_What to do:_ The records that follow are to be repeated without alteration.

◇ ◇ ◇

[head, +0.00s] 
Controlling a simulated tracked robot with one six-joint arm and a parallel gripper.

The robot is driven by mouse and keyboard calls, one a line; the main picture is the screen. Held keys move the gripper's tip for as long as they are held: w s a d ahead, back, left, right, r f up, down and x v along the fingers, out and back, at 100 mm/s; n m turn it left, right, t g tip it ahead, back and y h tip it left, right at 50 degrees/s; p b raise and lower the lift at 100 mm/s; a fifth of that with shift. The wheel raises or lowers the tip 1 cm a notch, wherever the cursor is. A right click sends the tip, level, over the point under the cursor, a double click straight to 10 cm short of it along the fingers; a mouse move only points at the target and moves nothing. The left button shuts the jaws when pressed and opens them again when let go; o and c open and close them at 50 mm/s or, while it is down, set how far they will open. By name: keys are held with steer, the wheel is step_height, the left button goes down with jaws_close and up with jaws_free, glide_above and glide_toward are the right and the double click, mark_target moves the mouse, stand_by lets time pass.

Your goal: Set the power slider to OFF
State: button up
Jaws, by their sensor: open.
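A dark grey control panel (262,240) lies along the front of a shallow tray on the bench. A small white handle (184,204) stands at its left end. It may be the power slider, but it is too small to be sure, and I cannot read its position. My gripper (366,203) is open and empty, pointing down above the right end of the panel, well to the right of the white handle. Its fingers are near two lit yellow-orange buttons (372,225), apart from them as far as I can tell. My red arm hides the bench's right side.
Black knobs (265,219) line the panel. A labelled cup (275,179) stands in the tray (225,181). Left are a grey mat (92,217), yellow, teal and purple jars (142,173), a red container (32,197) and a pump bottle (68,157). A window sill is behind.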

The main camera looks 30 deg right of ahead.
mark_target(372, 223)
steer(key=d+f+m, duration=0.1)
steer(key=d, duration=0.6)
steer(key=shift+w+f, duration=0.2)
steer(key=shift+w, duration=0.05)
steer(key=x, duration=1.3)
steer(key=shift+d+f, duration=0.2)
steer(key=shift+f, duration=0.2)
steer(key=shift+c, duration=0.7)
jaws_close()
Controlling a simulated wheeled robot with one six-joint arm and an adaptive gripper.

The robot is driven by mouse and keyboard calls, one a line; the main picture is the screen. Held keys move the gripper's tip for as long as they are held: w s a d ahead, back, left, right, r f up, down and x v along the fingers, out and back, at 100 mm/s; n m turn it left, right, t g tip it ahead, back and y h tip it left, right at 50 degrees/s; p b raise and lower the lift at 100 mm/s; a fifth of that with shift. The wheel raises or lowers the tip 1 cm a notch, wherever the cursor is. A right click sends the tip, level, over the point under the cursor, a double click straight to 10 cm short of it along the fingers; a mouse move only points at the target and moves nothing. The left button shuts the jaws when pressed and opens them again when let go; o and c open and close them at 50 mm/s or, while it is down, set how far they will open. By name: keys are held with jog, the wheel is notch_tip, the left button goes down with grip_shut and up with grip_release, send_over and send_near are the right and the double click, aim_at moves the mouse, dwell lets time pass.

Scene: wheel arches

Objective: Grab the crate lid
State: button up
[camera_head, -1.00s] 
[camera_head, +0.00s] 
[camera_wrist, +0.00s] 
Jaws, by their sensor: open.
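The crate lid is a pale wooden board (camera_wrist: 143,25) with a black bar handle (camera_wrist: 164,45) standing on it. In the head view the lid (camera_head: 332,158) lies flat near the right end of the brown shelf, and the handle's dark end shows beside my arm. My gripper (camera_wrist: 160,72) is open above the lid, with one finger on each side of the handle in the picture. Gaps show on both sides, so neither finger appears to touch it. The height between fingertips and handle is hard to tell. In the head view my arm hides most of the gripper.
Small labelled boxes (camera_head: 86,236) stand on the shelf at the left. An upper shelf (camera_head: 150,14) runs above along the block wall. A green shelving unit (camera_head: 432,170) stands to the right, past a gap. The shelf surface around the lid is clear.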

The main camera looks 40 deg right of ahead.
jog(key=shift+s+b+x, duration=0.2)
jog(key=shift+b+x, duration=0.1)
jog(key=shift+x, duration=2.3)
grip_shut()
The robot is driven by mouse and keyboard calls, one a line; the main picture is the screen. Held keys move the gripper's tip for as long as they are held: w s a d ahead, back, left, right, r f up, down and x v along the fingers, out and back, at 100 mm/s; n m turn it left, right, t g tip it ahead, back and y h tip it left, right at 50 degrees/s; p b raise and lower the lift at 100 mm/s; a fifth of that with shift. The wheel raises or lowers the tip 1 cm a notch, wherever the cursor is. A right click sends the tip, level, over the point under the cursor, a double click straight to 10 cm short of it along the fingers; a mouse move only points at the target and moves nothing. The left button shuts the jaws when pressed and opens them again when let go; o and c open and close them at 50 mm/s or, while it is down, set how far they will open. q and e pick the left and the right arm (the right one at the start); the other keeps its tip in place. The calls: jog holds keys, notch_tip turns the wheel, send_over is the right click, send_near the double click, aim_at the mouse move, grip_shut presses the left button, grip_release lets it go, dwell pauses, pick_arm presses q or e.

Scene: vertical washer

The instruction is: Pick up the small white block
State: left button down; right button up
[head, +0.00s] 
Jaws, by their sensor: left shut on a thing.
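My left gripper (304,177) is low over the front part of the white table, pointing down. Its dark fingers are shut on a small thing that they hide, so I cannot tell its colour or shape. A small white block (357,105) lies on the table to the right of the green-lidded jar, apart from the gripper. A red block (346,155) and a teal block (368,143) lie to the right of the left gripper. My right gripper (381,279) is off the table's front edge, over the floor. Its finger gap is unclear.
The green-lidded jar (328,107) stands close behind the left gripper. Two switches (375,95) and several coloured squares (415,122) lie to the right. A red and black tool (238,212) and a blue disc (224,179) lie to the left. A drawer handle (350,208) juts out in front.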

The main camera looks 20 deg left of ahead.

◇ ◇ ◇

_Exercise result:_
[head, +0.00s] 
Controlling a simulated tracked robot with one six-joint arm and a parallel gripper.

The robot is driven by mouse and keyboard calls, one a line; the main picture is the screen. Held keys move the gripper's tip for as long as they are held: w s a d ahead, back, left, right, r f up, down and x v along the fingers, out and back, at 100 mm/s; n m turn it left, right, t g tip it ahead, back and y h tip it left, right at 50 degrees/s; p b raise and lower the lift at 100 mm/s; a fifth of that with shift. The wheel raises or lowers the tip 1 cm a notch, wherever the cursor is. A right click sends the tip, level, over the point under the cursor, a double click straight to 10 cm short of it along the fingers; a mouse move only points at the target and moves nothing. The left button shuts the jaws when pressed and opens them again when let go; o and c open and close them at 50 mm/s or, while it is down, set how far they will open. By name: keys are held with steer, the wheel is step_height, the left button goes down with jaws_close and up with jaws_free, glide_above and glide_toward are the right and the double click, mark_target moves the mouse, stand_by lets time pass.

Your goal: Set the power slider to OFF
State: button up
Jaws, by their sensor: open.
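A dark grey control panel (262,240) lies along the front of a shallow tray on the bench. A small white handle (184,204) stands at its left end. It may be the power slider, but it is too small to be sure, and I cannot read its position. My gripper (366,203) is open and empty, pointing down above the right end of the panel, well to the right of the white handle. Its fingers are near two lit yellow-orange buttons (372,225), apart from them as far as I can tell. My red arm hides the bench's right side.
Black knobs (265,219) line the panel. A labelled cup (275,179) stands in the tray (225,181). Left are a grey mat (92,217), yellow, teal and purple jars (142,173), a red container (32,197) and a pump bottle (68,157). A window sill is behind.

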The main camera looks 30 deg right of ahead.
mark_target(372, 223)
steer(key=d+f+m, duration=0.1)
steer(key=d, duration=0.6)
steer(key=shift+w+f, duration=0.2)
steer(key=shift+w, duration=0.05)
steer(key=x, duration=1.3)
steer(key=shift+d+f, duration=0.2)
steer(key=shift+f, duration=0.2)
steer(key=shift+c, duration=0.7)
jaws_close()
Controlling a simulated wheeled robot with one six-joint arm and an adaptive gripper.

The robot is driven by mouse and keyboard calls, one a line; the main picture is the screen. Held keys move the gripper's tip for as long as they are held: w s a d ahead, back, left, right, r f up, down and x v along the fingers, out and back, at 100 mm/s; n m turn it left, right, t g tip it ahead, back and y h tip it left, right at 50 degrees/s; p b raise and lower the lift at 100 mm/s; a fifth of that with shift. The wheel raises or lowers the tip 1 cm a notch, wherever the cursor is. A right click sends the tip, level, over the point under the cursor, a double click straight to 10 cm short of it along the fingers; a mouse move only points at the target and moves nothing. The left button shuts the jaws when pressed and opens them again when let go; o and c open and close them at 50 mm/s or, while it is down, set how far they will open. By name: keys are held with jog, the wheel is notch_tip, the left button goes down with grip_shut and up with grip_release, send_over and send_near are the right and the double click, aim_at moves the mouse, dwell lets time pass.

Scene: wheel arches

Objective: Grab the crate lid
State: button up
[camera_head, -1.00s] 
[camera_head, +0.00s] 
[camera_wrist, +0.00s] 
Jaws, by their sensor: open.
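The crate lid is a pale wooden board (camera_wrist: 143,25) with a black bar handle (camera_wrist: 164,45) standing on it. In the head view the lid (camera_head: 332,158) lies flat near the right end of the brown shelf, and the handle's dark end shows beside my arm. My gripper (camera_wrist: 160,72) is open above the lid, with one finger on each side of the handle in the picture. Gaps show on both sides, so neither finger appears to touch it. The height between fingertips and handle is hard to tell. In the head view my arm hides most of the gripper.
Small labelled boxes (camera_head: 86,236) stand on the shelf at the left. An upper shelf (camera_head: 150,14) runs above along the block wall. A green shelving unit (camera_head: 432,170) stands to the right, past a gap. The shelf surface around the lid is clear.

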The main camera looks 40 deg right of ahead.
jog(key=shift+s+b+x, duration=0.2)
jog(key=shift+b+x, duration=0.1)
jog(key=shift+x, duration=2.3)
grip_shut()
The robot is driven by mouse and keyboard calls, one a line; the main picture is the screen. Held keys move the gripper's tip for as long as they are held: w s a d ahead, back, left, right, r f up, down and x v along the fingers, out and back, at 100 mm/s; n m turn it left, right, t g tip it ahead, back and y h tip it left, right at 50 degrees/s; p b raise and lower the lift at 100 mm/s; a fifth of that with shift. The wheel raises or lowers the tip 1 cm a notch, wherever the cursor is. A right click sends the tip, level, over the point under the cursor, a double click straight to 10 cm short of it along the fingers; a mouse move only points at the target and moves nothing. The left button shuts the jaws when pressed and opens them again when let go; o and c open and close them at 50 mm/s or, while it is down, set how far they will open. q and e pick the left and the right arm (the right one at the start); the other keeps its tip in place. The calls: jog holds keys, notch_tip turns the wheel, send_over is the right click, send_near the double click, aim_at the mouse move, grip_shut presses the left button, grip_release lets it go, dwell pauses, pick_arm presses q or e.

Scene: vertical washer

The instruction is: Pick up the small white block
State: left button down; right button up
[head, +0.00s] 
Jaws, by their sensor: left shut on a thing.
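My left gripper (304,177) is low over the front part of the white table, pointing down. Its dark fingers are shut on a small thing that they hide, so I cannot tell its colour or shape. A small white block (357,105) lies on the table to the right of the green-lidded jar, apart from the gripper. A red block (346,155) and a teal block (368,143) lie to the right of the left gripper. My right gripper (381,279) is off the table's front edge, over the floor. Its finger gap is unclear.
The green-lidded jar (328,107) stands close behind the left gripper. Two switches (375,95) and several coloured squares (415,122) lie to the right. A red and black tool (238,212) and a blue disc (224,179) lie to the left. A drawer handle (350,208) juts out in front.

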The main camera looks 20 deg left of ahead.

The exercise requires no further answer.